• _AIM OF THE EXERCISE_
Restate the listing below word for word, omitting any images.

• _GIVEN MATERIAL_
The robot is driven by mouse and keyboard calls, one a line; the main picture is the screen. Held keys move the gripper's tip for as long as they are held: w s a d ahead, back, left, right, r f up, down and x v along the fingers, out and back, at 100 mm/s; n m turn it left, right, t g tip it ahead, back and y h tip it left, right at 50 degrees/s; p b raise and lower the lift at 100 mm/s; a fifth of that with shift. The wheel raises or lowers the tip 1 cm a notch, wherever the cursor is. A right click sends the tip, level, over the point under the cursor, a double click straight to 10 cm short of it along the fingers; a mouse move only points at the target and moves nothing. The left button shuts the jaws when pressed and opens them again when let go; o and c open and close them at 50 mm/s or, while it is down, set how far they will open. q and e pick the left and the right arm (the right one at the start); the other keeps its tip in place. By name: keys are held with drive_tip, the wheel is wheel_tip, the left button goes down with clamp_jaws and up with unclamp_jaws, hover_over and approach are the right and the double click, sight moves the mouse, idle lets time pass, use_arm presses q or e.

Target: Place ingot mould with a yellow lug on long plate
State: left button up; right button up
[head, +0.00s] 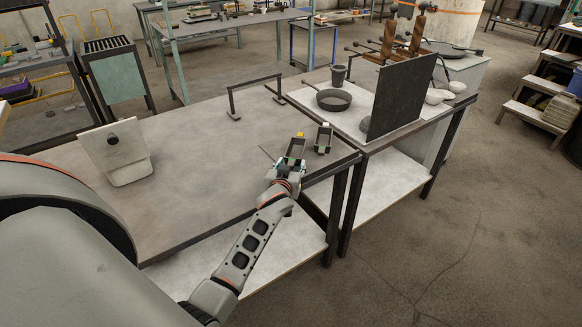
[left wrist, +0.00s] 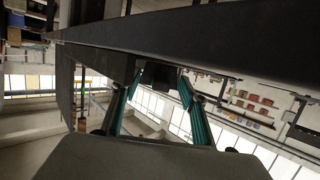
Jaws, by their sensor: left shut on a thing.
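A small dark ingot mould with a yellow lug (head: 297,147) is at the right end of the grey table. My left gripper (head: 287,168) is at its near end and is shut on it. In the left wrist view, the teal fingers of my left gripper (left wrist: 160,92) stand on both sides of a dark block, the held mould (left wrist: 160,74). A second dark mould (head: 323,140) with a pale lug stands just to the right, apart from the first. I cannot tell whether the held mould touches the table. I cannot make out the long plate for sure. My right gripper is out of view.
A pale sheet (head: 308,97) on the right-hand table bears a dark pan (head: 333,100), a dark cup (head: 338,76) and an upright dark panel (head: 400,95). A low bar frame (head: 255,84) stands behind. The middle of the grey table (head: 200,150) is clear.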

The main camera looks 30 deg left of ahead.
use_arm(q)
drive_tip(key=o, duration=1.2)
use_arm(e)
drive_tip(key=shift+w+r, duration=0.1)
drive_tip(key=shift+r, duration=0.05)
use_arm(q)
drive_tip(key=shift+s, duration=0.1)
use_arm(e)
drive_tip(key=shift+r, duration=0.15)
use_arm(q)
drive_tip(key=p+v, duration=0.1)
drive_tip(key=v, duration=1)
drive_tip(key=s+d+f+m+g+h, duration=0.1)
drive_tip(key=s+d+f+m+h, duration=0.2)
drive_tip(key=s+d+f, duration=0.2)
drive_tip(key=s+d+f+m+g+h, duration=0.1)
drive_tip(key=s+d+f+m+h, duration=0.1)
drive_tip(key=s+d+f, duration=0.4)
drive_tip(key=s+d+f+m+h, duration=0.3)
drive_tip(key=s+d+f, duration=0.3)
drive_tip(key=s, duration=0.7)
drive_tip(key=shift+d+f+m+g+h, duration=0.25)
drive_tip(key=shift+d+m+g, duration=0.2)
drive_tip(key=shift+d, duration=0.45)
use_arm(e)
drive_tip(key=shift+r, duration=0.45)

• _EXERCISE ANSWER_
The robot is driven by mouse and keyboard calls, one a line; the main picture is the screen. Held keys move the gripper's tip for as long as they are held: w s a d ahead, back, left, right, r f up, down and x v along the fingers, out and back, at 100 mm/s; n m turn it left, right, t g tip it ahead, back and y h tip it left, right at 50 degrees/s; p b raise and lower the lift at 100 mm/s; a fifth of that with shift. The wheel raises or lowers the tip 1 cm a notch, wherever the cursor is. A right click sends the tip, level, over the point under the cursor, a double click straight to 10 cm short of it along the fingers; a mouse move only points at the target and moves nothing. The left button shuts the jaws when pressed and opens them again when let go; o and c open and close them at 50 mm/s or, while it is down, set how far they will open. q and e pick the left and the right arm (the right one at the start); the other keeps its tip in place. By name: keys are held with drive_tip, the wheel is wheel_tip, the left button goes down with clamp_jaws and up with unclamp_jaws, hover_over and approach are the right and the double click, sight moves the mouse, idle lets time pass, use_arm presses q or e.

Target: Place ingot mould with a yellow lug on long plate
State: left button up; right button up
[head, +0.00s] 
[left wrist, +0.00s] 
Jaws, by their sensor: left shut on a thing.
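A small dark ingot mould with a yellow lug (head: 297,147) is at the right end of the grey table. My left gripper (head: 287,168) is at its near end and is shut on it. In the left wrist view, the teal fingers of my left gripper (left wrist: 160,92) stand on both sides of a dark block, the held mould (left wrist: 160,74). A second dark mould (head: 323,140) with a pale lug stands just to the right, apart from the first. I cannot tell whether the held mould touches the table. I cannot make out the long plate for sure. My right gripper is out of view.
A pale sheet (head: 308,97) on the right-hand table bears a dark pan (head: 333,100), a dark cup (head: 338,76) and an upright dark panel (head: 400,95). A low bar frame (head: 255,84) stands behind. The middle of the grey table (head: 200,150) is clear.

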The main camera looks 30 deg left of ahead.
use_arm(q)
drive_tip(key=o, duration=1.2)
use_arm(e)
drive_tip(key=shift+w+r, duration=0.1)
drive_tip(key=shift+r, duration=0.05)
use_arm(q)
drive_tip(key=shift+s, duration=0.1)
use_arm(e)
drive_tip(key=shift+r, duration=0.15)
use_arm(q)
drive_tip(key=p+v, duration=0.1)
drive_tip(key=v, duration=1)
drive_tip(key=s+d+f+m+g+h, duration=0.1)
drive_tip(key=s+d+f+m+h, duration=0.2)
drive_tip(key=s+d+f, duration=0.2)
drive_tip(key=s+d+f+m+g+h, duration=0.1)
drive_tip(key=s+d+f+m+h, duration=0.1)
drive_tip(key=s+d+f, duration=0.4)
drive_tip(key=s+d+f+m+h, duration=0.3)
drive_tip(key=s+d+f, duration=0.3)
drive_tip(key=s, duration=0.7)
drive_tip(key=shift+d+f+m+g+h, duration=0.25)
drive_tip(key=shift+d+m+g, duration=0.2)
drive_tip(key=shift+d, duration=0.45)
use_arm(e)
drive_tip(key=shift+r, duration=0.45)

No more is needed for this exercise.